Le rapport du groupe de travail de Toronto donne plusieurs exemples d’antisémitisme, et il affirme que le sectarisme envers les Juifs se manifeste parfois en lien avec Israël et que les stéréotypes anti-juifs visent souvent les « sionistes ». Mais il a refusé d’approuver toute définition de l’antisémitisme, déclarant qu’il existait des « opinions très divergentes » parmi les Juifs sur le campus et qu’en tant qu’université, il ne pouvait pas adopter un langage qui pourrait empiéter sur la liberté d’expression.

Cette incertitude autour de la définition a joué un rôle dans la décision de l’Université de Toronto de la rejeter.
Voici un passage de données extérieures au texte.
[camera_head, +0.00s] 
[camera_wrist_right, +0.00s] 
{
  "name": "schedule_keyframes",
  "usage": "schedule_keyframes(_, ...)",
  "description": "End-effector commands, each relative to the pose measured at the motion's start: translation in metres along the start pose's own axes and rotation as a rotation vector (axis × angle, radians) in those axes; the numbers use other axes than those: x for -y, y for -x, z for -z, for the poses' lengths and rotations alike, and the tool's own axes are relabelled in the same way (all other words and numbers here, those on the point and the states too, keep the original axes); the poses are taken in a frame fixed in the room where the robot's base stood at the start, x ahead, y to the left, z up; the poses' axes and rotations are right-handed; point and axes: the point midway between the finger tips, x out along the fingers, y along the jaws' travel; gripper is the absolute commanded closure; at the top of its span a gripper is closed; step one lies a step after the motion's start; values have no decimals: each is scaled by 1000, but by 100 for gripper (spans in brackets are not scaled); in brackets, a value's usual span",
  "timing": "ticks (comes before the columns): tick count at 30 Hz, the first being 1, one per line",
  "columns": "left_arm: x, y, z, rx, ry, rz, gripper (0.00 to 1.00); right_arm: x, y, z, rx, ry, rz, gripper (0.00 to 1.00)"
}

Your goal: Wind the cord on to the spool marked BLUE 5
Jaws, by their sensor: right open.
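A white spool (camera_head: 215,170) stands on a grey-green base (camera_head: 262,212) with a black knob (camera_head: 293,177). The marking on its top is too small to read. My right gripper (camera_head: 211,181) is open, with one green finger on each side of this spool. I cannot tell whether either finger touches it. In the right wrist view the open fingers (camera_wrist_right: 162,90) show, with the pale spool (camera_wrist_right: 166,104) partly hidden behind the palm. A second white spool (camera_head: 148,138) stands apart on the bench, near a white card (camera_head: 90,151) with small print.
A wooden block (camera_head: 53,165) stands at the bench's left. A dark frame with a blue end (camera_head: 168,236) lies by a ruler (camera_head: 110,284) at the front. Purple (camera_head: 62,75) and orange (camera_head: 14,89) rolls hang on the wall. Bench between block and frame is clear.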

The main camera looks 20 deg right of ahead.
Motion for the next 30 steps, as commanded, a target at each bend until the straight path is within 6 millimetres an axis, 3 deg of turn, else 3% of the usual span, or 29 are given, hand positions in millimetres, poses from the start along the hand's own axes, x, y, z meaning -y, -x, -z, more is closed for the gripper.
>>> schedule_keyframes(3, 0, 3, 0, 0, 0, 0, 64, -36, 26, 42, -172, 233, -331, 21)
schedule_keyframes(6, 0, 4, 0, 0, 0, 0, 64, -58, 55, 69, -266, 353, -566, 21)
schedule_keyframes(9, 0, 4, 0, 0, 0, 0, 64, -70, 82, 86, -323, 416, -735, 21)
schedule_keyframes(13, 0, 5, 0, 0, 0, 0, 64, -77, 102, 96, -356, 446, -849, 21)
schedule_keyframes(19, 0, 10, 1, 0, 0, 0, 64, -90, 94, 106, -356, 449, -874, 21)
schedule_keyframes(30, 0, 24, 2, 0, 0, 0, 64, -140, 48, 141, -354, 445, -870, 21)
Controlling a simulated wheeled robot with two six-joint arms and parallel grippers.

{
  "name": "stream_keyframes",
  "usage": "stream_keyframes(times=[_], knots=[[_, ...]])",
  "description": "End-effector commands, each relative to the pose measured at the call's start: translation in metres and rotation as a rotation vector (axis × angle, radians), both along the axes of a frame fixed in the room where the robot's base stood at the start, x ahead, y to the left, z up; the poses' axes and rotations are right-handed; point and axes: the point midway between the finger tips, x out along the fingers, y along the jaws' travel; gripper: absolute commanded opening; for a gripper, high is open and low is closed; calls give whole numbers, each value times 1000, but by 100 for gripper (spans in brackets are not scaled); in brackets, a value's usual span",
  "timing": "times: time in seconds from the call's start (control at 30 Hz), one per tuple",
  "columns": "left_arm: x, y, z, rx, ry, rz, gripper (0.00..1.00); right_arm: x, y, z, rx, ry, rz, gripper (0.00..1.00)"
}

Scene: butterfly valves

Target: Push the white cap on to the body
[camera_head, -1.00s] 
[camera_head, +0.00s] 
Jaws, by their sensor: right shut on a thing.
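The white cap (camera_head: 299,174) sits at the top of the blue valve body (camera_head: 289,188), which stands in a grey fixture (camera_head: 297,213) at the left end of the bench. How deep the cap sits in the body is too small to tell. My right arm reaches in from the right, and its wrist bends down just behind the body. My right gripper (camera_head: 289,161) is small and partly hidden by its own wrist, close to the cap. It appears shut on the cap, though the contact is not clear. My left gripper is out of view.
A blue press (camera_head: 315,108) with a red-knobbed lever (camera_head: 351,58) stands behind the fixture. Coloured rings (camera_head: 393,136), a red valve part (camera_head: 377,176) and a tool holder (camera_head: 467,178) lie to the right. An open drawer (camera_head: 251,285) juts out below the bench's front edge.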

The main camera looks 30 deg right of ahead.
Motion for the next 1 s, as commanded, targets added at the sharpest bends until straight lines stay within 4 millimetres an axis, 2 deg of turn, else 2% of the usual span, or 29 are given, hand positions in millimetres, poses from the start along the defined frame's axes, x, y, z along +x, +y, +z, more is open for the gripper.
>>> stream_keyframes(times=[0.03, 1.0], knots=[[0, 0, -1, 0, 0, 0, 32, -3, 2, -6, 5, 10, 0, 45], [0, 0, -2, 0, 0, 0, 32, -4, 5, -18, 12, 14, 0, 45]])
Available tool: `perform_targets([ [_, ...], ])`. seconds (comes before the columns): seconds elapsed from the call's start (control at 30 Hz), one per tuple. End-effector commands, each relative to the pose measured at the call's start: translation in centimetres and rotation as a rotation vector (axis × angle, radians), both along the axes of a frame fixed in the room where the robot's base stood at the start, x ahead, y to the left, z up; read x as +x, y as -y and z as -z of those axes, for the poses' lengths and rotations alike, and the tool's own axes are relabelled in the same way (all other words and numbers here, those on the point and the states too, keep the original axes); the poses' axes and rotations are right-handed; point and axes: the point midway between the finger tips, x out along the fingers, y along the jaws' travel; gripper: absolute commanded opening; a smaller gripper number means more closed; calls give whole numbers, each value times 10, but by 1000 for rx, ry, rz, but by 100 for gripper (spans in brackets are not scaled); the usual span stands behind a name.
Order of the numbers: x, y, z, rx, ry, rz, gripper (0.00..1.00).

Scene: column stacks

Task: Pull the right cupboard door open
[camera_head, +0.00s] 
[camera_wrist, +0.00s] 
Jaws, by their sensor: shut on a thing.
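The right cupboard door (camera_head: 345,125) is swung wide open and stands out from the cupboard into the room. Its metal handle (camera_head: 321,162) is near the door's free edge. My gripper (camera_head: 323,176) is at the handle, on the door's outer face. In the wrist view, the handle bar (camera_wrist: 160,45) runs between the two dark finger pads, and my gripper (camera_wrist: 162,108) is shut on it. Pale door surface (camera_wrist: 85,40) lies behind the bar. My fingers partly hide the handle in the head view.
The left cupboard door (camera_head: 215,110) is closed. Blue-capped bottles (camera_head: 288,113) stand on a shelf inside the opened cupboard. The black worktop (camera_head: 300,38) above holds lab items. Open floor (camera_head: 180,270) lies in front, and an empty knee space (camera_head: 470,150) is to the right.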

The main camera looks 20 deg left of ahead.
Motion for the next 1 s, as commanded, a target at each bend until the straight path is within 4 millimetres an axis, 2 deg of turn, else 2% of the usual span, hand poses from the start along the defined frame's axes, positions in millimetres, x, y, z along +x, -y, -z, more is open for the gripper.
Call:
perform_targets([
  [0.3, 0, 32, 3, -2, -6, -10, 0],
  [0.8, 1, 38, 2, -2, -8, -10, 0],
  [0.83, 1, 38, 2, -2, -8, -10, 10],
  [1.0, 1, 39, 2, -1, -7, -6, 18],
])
Le Jewish Faculty Network a été créé par des universitaires canadiens l’été dernier pour s’opposer à la définition de l’IHRA et l’Association canadienne des enseignants et enseignantes d’université, qui représente 72 000 membres du corps enseignant, a voté en novembre contre la définition.

Arthur Ripstein, un juriste de l’école qui a présidé le groupe de travail sur l’antisémitisme, a refusé une demande d’entretien, mais le rapport note qu’en plus de Hillel et d’autres grands groupes d’étudiants, son équipe avait rencontré des représentants d’Independent Jewish Voices.

Ripstein a déclaré dans un communiqué de presse que son objectif était d’aborder l’antisémitisme sur le campus « d’une manière qui soit sensible à la position particulière de l’université en tant que lieu d’érudition et lieu de désaccord universitaire ».

Pourtant, malgré la décision de l’Université de Toronto de ne pas délimiter strictement ce qui constitue l’antisémitisme, la définition de l’IHRa continue d’être largement approuvée par la plupart des grandes organisations juives aux États-Unis, et malgré la résistance, ce sont au moins une douzaine d’universités états-uniennes qui l’ont adoptée cette année.

Mark Weitzman, qui a conduit la définition par le biais du groupe de commémoration de l’Holocauste, a affirmé que sa défaite à l’Université de Toronto soulignait la domination continue de l’IHRA.

« La controverse est vraiment limitée », dit Weitzman. « Le monde juif dominant – et le monde non juif dominant – reconnaît vraiment la valeur et l’utilité de l’IHRA, et c’est une réaction de frustration à son égard ».